(Recorded robot episodes)
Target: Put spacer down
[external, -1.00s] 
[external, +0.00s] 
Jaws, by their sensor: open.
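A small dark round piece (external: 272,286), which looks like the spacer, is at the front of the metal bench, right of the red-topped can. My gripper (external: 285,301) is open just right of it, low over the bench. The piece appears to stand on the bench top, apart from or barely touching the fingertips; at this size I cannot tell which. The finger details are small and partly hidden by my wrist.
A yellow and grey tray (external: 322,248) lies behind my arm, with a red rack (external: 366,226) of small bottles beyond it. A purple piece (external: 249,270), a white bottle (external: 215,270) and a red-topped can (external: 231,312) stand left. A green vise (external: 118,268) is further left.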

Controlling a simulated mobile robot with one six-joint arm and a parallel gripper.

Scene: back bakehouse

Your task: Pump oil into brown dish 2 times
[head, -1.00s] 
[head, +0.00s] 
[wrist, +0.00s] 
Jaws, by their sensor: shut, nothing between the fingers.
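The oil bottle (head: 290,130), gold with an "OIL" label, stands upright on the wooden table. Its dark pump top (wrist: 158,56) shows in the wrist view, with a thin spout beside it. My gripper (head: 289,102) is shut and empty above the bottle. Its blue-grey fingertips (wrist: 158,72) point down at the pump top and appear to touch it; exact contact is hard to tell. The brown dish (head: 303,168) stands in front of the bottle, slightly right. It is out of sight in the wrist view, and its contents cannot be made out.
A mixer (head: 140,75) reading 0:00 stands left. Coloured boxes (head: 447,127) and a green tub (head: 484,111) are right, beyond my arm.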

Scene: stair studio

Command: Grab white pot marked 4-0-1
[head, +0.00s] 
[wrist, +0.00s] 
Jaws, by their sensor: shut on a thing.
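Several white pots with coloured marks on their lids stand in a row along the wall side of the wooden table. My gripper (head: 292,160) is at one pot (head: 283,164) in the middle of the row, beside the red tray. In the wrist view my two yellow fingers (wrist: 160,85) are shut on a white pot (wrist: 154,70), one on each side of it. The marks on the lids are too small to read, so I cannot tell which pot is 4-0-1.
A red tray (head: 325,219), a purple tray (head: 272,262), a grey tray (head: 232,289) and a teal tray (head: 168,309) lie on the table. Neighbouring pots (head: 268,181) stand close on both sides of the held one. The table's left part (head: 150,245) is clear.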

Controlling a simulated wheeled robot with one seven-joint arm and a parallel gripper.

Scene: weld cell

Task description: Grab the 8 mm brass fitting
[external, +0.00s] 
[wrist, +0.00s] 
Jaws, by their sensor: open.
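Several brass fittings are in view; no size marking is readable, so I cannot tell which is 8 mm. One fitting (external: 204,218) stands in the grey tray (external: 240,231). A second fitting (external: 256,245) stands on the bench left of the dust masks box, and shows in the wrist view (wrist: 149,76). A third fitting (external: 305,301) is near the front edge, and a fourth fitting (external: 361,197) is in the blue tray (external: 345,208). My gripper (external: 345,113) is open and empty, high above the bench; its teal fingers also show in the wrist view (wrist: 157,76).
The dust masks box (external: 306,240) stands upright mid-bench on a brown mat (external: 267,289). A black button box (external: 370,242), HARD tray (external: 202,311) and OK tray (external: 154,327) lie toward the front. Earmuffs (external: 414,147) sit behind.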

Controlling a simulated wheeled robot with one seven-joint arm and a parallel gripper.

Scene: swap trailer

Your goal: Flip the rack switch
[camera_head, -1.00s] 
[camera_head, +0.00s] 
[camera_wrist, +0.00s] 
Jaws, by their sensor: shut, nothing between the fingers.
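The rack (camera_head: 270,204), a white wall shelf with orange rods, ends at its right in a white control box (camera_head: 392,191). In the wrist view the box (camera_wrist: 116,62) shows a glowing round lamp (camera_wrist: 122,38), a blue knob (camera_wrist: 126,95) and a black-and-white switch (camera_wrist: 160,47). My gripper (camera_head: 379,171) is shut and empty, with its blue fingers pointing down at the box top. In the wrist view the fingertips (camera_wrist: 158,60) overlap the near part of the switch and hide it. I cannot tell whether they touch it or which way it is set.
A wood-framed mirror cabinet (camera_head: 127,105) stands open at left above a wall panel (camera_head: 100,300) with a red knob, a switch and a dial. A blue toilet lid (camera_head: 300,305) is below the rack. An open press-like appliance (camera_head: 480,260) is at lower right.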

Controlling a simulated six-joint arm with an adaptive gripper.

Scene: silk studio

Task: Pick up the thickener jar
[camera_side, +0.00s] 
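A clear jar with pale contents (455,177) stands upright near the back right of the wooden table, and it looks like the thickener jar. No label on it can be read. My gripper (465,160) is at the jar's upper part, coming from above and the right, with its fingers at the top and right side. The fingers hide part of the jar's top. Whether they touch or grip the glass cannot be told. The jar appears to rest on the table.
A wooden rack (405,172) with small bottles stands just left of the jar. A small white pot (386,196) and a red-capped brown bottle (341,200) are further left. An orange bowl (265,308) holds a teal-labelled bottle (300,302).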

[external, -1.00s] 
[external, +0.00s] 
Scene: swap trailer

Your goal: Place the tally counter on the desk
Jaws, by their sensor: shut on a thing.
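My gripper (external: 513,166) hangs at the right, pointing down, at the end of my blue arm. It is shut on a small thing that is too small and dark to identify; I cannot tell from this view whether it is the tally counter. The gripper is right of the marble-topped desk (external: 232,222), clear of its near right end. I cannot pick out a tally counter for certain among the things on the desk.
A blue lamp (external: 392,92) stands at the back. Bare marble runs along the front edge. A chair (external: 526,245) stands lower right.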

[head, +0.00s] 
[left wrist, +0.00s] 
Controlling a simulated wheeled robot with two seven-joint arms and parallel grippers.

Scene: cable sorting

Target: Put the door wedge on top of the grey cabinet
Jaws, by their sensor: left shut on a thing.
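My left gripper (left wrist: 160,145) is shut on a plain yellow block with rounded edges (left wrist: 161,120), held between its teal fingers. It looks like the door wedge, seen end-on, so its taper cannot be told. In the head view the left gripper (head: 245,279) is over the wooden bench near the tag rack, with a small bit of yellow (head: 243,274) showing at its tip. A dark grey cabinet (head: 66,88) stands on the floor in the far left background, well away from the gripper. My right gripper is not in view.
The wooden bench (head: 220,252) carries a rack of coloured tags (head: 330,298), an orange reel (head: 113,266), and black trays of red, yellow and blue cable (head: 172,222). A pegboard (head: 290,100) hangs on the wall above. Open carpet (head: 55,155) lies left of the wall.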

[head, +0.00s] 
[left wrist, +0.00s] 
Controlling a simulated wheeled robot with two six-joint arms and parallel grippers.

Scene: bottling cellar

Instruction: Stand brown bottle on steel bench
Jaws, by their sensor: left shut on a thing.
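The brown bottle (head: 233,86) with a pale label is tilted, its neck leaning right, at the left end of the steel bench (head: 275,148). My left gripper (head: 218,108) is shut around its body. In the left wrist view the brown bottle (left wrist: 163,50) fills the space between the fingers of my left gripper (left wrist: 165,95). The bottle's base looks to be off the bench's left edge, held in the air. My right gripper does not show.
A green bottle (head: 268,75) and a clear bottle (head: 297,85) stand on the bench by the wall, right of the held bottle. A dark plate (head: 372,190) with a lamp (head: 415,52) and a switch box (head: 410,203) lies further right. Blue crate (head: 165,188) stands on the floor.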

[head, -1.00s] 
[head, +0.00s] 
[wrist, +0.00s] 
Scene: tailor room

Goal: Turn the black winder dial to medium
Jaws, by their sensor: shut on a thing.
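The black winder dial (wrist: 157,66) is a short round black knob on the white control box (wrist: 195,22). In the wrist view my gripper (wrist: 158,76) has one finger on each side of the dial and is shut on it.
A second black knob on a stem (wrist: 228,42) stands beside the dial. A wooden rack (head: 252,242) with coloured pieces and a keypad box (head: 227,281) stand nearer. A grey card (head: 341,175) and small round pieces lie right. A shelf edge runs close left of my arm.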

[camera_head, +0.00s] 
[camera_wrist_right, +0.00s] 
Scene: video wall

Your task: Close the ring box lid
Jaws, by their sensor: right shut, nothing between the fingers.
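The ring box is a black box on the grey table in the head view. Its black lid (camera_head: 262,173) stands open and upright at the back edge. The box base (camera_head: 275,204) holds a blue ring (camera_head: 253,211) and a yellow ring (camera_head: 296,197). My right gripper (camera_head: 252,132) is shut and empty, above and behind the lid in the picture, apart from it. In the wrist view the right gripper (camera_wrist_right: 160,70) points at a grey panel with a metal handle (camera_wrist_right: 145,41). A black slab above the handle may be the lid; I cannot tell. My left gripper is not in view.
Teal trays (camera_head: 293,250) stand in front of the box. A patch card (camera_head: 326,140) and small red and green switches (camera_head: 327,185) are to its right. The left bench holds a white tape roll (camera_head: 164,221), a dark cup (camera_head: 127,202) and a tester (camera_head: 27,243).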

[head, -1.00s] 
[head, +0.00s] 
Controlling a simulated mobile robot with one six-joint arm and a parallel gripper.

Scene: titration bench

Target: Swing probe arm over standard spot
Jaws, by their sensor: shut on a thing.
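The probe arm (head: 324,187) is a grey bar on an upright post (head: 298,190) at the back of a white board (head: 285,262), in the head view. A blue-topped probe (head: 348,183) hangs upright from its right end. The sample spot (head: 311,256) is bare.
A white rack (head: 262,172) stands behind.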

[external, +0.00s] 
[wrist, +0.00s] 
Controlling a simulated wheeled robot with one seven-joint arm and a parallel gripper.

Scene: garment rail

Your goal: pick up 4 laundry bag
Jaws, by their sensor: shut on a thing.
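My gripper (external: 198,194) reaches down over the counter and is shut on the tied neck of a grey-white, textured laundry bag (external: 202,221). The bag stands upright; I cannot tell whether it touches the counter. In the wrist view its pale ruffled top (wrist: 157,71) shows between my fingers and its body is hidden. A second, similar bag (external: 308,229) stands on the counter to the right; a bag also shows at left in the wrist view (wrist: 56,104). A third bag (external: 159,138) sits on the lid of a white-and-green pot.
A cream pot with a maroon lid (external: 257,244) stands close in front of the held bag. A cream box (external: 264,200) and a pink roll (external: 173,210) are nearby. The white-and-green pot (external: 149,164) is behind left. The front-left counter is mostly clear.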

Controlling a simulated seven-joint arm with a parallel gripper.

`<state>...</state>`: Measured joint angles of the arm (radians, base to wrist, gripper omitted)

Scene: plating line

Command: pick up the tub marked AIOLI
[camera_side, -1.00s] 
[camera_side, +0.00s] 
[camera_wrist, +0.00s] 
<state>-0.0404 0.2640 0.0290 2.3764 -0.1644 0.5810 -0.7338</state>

:: GOAL OF THE EXERCISE ::
Transcribe nothing but the lines from the line with "[camera_wrist_right, +0.00s]" through the line with "Your task: Close the ring box lid", reproducing each exactly.

:: WRITTEN SOLUTION ::
[camera_wrist_right, +0.00s] 
Scene: video wall

Your task: Close the ring box lid

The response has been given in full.